This morning I finally isolated the small code portion that was problematic (in the tilemaps script), and really… this is just ONE (old) function but with tons of loops :slight_smile:

I created this function months ago and used it to convert the raw tilemap data into an “easy-to-use” 2-dimension tables (per layer).

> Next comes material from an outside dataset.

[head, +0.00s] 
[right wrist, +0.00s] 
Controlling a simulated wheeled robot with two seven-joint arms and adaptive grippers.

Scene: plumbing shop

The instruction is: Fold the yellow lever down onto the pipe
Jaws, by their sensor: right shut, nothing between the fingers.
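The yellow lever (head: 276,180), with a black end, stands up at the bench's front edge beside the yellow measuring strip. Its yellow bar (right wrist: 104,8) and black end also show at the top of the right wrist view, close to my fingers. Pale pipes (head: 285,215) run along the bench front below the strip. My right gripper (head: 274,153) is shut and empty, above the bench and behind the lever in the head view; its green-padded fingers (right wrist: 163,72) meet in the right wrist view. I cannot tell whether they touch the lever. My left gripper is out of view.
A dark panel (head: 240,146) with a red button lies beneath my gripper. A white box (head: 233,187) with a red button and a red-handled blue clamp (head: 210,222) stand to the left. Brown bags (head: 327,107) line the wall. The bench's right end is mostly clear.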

Super useful, but probably not elegant/optimized.

(I have a question about all these loops at the end but maybe you’ll already see obvious bad practices at this point?)

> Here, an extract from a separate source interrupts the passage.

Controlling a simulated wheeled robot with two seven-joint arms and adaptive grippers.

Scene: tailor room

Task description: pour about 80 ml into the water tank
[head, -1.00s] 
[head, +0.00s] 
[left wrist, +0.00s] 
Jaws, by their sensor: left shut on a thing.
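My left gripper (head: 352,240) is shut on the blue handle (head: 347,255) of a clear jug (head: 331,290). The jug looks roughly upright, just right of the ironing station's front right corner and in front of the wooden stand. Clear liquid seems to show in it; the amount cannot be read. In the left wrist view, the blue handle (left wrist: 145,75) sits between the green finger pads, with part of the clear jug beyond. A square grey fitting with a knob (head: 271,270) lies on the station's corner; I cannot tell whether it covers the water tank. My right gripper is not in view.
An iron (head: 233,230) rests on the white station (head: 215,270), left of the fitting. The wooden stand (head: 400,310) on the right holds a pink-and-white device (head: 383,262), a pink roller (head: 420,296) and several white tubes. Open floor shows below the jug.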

Anyway, this morning I’ve been proceeding with easy adjustments and changed the loading times from 7.5s to 1.8s (html5)

1/ I replaced the remaining tablelength() functions (from the time I was a complete beginner with Defold / Lua… :see_no_evil:) with the # operator (#lua_tileset_table replaced tablelength(lua_tileset_table)
=> huge gain (like -50% loading times… wow)

2/ I removed some layers from my tilemap (keeping the essential ones only)… to reduce the number of loops.

From
image To image

This second adjustement is like a sacrifice, I must say :disappointed_relieved: but for now, more layers also mean longer loading times, so…

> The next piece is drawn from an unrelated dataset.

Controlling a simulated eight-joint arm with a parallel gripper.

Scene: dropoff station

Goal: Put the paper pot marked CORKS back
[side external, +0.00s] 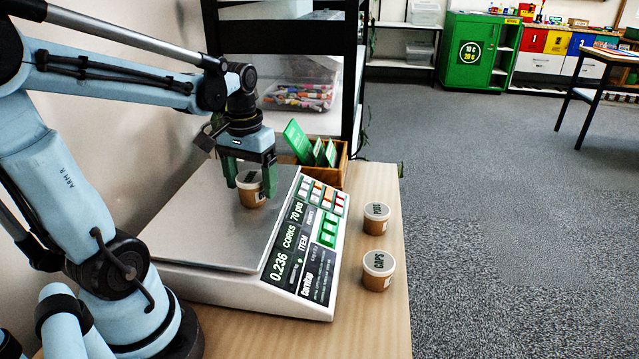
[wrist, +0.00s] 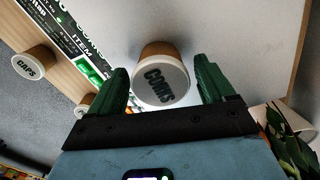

At this point, even though I’d prefer to have instant collection loading times :grin: the result is acceptable.



The 4 loops seem to be the core problem, so maybe I’ll have to rethink the way I read and “reformat” the tilemap data… I don’t know.

But I’m wondering… Is there a way to optimize the loops themselves? (in terms of pure code)

I have 4 “for” inside each other but I don’t know if there is a more elegant/optimized way than just a brutal “for for for for”…

Generally, this:

for i=1,#t do

Is slower than this:

local num = #t
for i=1,num do

This is because you are recalculating the length of the table with each iteration.

You also want to avoid indexing a table over and over. This is bad:

table_laters_final[i].data[j][k].tile_id ...
table_laters_final[i].data[j][k].walkable ...

Better to prepare a variable like this:

local tile = table_laters_final[i].data[j][k]
tile.tile_id ...
tile.walkable ...

There are probably more issues that I’m not thinking of at the moment. Check out this excellent thread by @dlannan :

4 Likes

This will give a very significant performance boost!

I’m also curious to learn why you are calling tonumber() on every value? What is in that lua_tileset_table? Why can’t you convert to numbers once and outside of that inner loop?

3 Likes

Made a little test:

    --SETUP
    local num = 200
	local t = {}
	for i=1,num do
		t[i] = {}
		for j=1,num do
			t[i][j] = {}
			for k=1,num do
				t[i][j][k] = math.random()
			end
		end
	end

    --SLOW
	local slow = socket.gettime()
	for i=1,num do
		for j=1,num do
			for k=1,num do
				t[i][j][k] = t[i][j][k] + 1
			end
		end
	end
	slow = socket.gettime() - slow

    --FAST
	local ti, tj, tk
	local fast = socket.gettime()
	for i=1,num do
		ti = t[i]
		for j=1,num do
			tj = ti[j]
			for k=1,num do
				tk = tj[k]
				tk = tk + 1
			end
		end
	end
	fast = socket.gettime() - fast

	print("Slow: ", math.floor(slow*10000)/10000 .. "ms", "Fast: ", math.floor(fast*10000)/10000 .. "ms", "Fast/Slow: ", math.floor(fast/slow*10000)/100 .. "%")
Slow: 0.968ms Fast: 0.289ms Fast/Slow: 29.85% 

Run it yourself here.

5 Likes

Wow, thank you for your answers! Very interesting and helpful.

Looks like there is a lot of room for improvement in my code, not only in this function.

This one alone reduces the collection loading time by 10-15% :ok_hand:

No particular reason… just because it worked that way. I was already very happy the whole thing worked as intended (except the “perf optimization” part which was not a topic at this time).

I’ll get it out of the inner loop!

Wow this one is insane :open_mouth:

I just tried to apply this logics to my table structures, and… didn’t succeed yet :no_mouth: But I will give it another try as soon as I can!

Anyway, thank you again for these tips and best practices!

3 Likes

Well, if you can get rid of it in the loop it will be 9 less function calls each iteration. If the input is already a number of will be relatively fast, but if the inputs are indeed strings that you convert to numbers each iteration it can mean a significant performance improvement to remove them!

1 Like

I’m not sure what your script does, but I’d look into doing most of this offline, when building content.

Produce a data file you can read as-is and requires no processing at runtime.

6 Likes